*INSTRUCTION:*
For the material that follows, return exactly the lines from the one with "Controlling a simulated" through the one with "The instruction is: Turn", both ends included.

*DATA EXCERPT:*
╔══
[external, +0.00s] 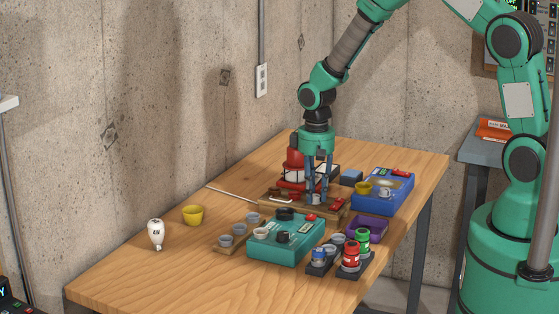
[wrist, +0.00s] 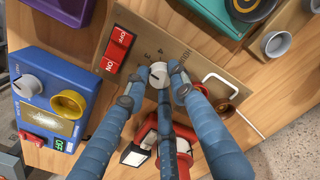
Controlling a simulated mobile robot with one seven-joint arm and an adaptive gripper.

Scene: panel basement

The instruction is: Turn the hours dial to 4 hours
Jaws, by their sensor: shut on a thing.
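The pale grey hours dial (wrist: 158,75) sits on a brown panel (wrist: 145,33) in the wrist view, with small dark marks around it. Which mark it points to is too small to tell. My gripper (wrist: 156,88) is shut on the dial, its blue fingers closed around it from the sides and below. In the external view my gripper (external: 317,194) reaches straight down to the panel (external: 275,202) in the middle of the table. The fingers partly hide the dial there.
A red ON/OFF switch (wrist: 117,48) is beside the dial. A blue box (external: 378,205) with a knob and yellow cup stands to the right in the external view, and a teal box (external: 285,250) in front. A red and white object (external: 294,158) is close behind my gripper.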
╚══
*COMPLETE RESPONSE:*
Controlling a simulated mobile robot with one seven-joint arm and an adaptive gripper.

Scene: panel basement

The instruction is: Turn the hours dial to 4 hours

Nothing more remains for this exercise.